Run Celery Tasks in the Background with a Django App in AWS Elastic Beanstalk

Django is a high-level Python Web framework that encourages rapid development and clean, pragmatic design. Built by experienced developers, it takes care of much of the hassle of Web development, so you can focus on writing your app without needing to reinvent the wheel. It’s free and open source.

Celery is a task queue implementation for Python web applications used to asynchronously execute work outside the HTTP request-response cycle. It’s a simple, flexible, and reliable distributed system to process vast amounts of messages, while providing operations with the tools required to maintain such a system. It’s a task queue with focus on real-time processing, while also supporting task scheduling.

If you’re running a Django app in Beanstalk & need a Celery background task with it, run Celery as a daemon in the background. Beanstalk already uses supervisord to run some daemon processes. You can leverage that to run celeryd.

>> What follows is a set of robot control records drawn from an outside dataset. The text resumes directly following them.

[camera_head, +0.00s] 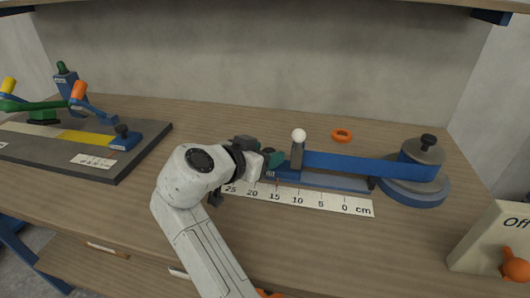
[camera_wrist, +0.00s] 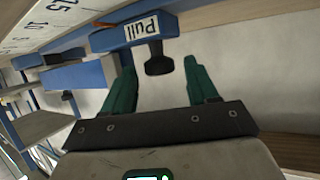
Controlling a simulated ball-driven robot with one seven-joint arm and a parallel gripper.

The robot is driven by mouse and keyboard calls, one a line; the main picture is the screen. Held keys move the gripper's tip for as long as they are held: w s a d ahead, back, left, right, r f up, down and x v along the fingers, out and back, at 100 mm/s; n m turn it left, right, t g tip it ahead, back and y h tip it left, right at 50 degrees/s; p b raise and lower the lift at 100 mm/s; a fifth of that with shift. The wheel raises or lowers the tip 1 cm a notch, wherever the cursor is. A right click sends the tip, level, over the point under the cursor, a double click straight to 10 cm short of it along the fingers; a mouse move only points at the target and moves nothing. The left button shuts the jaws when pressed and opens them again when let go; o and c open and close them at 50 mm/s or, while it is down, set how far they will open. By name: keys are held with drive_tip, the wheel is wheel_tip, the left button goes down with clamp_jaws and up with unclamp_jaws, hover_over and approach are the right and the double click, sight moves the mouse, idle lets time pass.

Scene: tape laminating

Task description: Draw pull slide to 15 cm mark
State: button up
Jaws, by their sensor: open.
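The blue pull slide (camera_head: 287,174) sits on its rail behind the scale strip (camera_head: 330,203), close to the 15 and 10 marks. A thin red line marks the strip near 15. In the wrist view the slide (camera_wrist: 110,37) carries a white "Pull" label and a dark knob (camera_wrist: 158,62). My gripper (camera_head: 272,160) is at the slide's left end. Its green fingers are open, and the wrist view shows the gripper (camera_wrist: 160,76) with the knob between the fingertips, apart from both. My wrist hides part of the slide's left end in the head view.
A blue tape band (camera_head: 365,165) runs from a grey post with a white ball (camera_head: 299,135) to a round reel (camera_head: 422,170). An orange ring (camera_head: 342,135) lies behind. A dark board (camera_head: 118,171) with clamps is left; an "Off" box (camera_head: 497,238) is right.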

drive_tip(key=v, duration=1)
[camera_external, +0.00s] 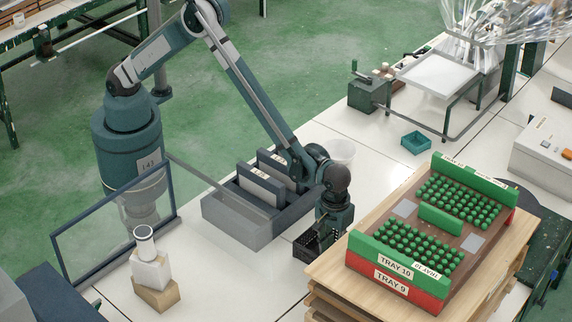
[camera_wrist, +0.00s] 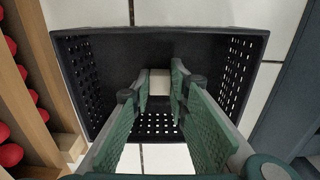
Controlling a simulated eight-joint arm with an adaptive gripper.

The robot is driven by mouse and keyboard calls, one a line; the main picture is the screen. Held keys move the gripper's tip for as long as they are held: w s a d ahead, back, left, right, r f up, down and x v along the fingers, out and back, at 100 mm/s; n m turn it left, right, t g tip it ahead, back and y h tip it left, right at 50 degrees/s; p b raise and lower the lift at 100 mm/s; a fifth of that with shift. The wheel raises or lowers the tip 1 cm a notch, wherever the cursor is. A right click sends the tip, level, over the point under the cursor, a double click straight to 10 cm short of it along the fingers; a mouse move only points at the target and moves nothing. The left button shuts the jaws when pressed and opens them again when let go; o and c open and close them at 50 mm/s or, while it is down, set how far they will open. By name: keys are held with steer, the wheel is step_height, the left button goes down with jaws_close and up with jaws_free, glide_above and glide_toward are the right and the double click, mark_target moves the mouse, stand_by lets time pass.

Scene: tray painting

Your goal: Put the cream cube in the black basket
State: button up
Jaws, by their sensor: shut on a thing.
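The cream cube (camera_wrist: 160,84) is between the fingertips of my gripper (camera_wrist: 160,86) in the wrist view; the gripper is shut on it. The black basket (camera_wrist: 112,50), with perforated side walls, lies around and beneath the fingers in that view. The cube is over or within its opening; how high it is above the floor, I cannot tell. In the external view my gripper (camera_external: 328,226) points down at the black basket (camera_external: 304,248) and hides part of it. The cube is hidden there.
A wooden stand (camera_external: 330,268) with red and green trays (camera_external: 395,287) is close on the basket's right. A grey bin (camera_external: 236,222) is on its left. A stack of blocks (camera_external: 152,268) with a cup stands front left. A teal box (camera_external: 415,143) lies farther back.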

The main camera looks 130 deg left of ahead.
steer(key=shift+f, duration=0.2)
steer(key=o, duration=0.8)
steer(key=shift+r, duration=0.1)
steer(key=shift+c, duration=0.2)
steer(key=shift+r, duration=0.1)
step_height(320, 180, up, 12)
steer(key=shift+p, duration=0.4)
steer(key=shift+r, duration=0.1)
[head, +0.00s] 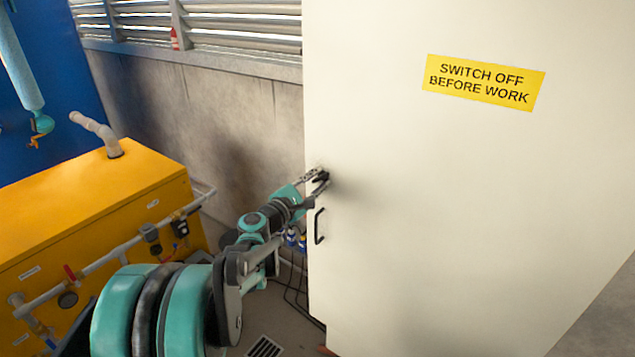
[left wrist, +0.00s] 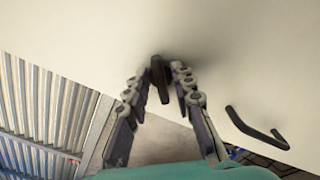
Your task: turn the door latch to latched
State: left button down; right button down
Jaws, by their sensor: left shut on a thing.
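The door latch (left wrist: 160,78) is a small dark knob with a short bar on the left part of a cream cabinet door (head: 470,200). In the head view the latch is largely hidden by the fingers. My left gripper (head: 316,178) reaches it from the lower left and is shut on it. In the left wrist view the two fingers of the left gripper (left wrist: 158,80) stand on either side of the latch. The latch bar points down between them in that view. My right gripper is in neither view.
A black door handle (head: 319,226) sits just below the latch. A yellow sign (head: 484,82) is on the door's upper part. A yellow tank unit (head: 90,220) with pipes and valves stands at the left. Cables hang beside the cabinet's lower left edge.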

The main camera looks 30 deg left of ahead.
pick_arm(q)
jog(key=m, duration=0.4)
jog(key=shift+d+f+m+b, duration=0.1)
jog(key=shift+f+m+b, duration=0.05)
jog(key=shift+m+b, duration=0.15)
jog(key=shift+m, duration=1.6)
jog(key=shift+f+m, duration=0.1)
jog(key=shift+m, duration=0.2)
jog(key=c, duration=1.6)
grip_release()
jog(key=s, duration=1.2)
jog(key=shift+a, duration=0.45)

Using an .ebextensions config, create a celeryd config file in Beanstalk after the main app deployment completes. The script will also set environment variables & other configuration for the Celery task. Especially if the background task interacts will other AWS services, it’ll need AWS access keys, etc.

Here’s an example script from Stack Overflow. Put this in a .config file in .ebextensions.

files:
  "/opt/elasticbeanstalk/hooks/appdeploy/post/run_supervised_celeryd.sh":
    mode: "000755"
    owner: root
    group: root
    content: |
      #!/usr/bin/env bash

      # Get django environment variables
      celeryenv=`cat /opt/python/current/env | tr '\n' ',' | sed 's/export //g' | sed 's/$PATH/%(ENV_PATH)s/g' | sed 's/$PYTHONPATH//g' | sed 's/$LD_LIBRARY_PATH//g'`
      celeryenv=${celeryenv%?}

      # Create celery configuraiton script
      celeryconf="[program:celeryd]
      ; Set full path to celery program if using virtualenv
      command=/opt/python/run/venv/bin/celery worker -A myappname --loglevel=INFO

      directory=/opt/python/current/app
      user=nobody
      numprocs=1
      stdout_logfile=/var/log/celery-worker.log
      stderr_logfile=/var/log/celery-worker.log
      autostart=true
      autorestart=true
      startsecs=10

      ; Need to wait for currently executing tasks to finish at shutdown.
      ; Increase this if you have very long running tasks.
      stopwaitsecs = 600

      ; When resorting to send SIGKILL to the program to terminate it
      ; send SIGKILL to its whole process group instead,
      ; taking care of its children as well.
      killasgroup=true

      ; if rabbitmq is supervised, set its priority higher
      ; so it starts first
      priority=998

      environment=$celeryenv"

      # Create the celery supervisord conf script
      echo "$celeryconf" | tee /opt/python/etc/celery.conf

      # Add configuration script to supervisord conf (if not there already)
      if ! grep -Fxq "[include]" /opt/python/etc/supervisord.conf
          then
          echo "[include]" | tee -a /opt/python/etc/supervisord.conf
          echo "files: celery.conf" | tee -a /opt/python/etc/supervisord.conf
      fi

      # Reread the supervisord config
      supervisorctl -c /opt/python/etc/supervisord.conf reread

      # Update supervisord in cache without restarting all services
      supervisorctl -c /opt/python/etc/supervisord.conf update

      # Start/Restart celeryd through supervisord
      supervisorctl -c /opt/python/etc/supervisord.conf restart celeryd

Elastic Beanstalk uses a standardized directory structure for hooks on custom platforms. These are scripts that are run during lifecycle events and in response to management operations: when instances in your environment are launched, or when a user initiates a deployment or uses the restart application server feature.

Place scripts that you want hooks to trigger in one of the subfolders of the /opt/elasticbeanstalk/hooks/ folder.

Custom platform hooks — Beanstalk documentation

As described in the quote above, our script will be executed post app deployment. It first captures environment variables in supervisord notation, creates a supervisord config file for Celery daemon & updates supervisord.conf to point to it.

Note that this approach uses supervisord on the same instances where the app is deployed, so if either the app or the Celery task needs more resources, it’ll trigger a scale-out of the instances. In this case, it’s possible that multiple instances end up running the same tasks.

Also see django-eb-sqs-worker — Django Background Tasks for Amazon Elastic Beanstalk. django-eb-sqs-worker lets you handle background jobs on Elastic Beanstalk Worker Environment sent via SQS and provides methods to send tasks to worker. You can use the same Django codebase for both your Web Tier and Worker Tier environments and send tasks from Web environment to Worker environment. Amazon fully manages autoscaling for you. Tasks are sent via Amazon Simple Queue Service and are delivered to your worker with Elastic Beanstalk’s SQS daemon. Periodic tasks are also supported.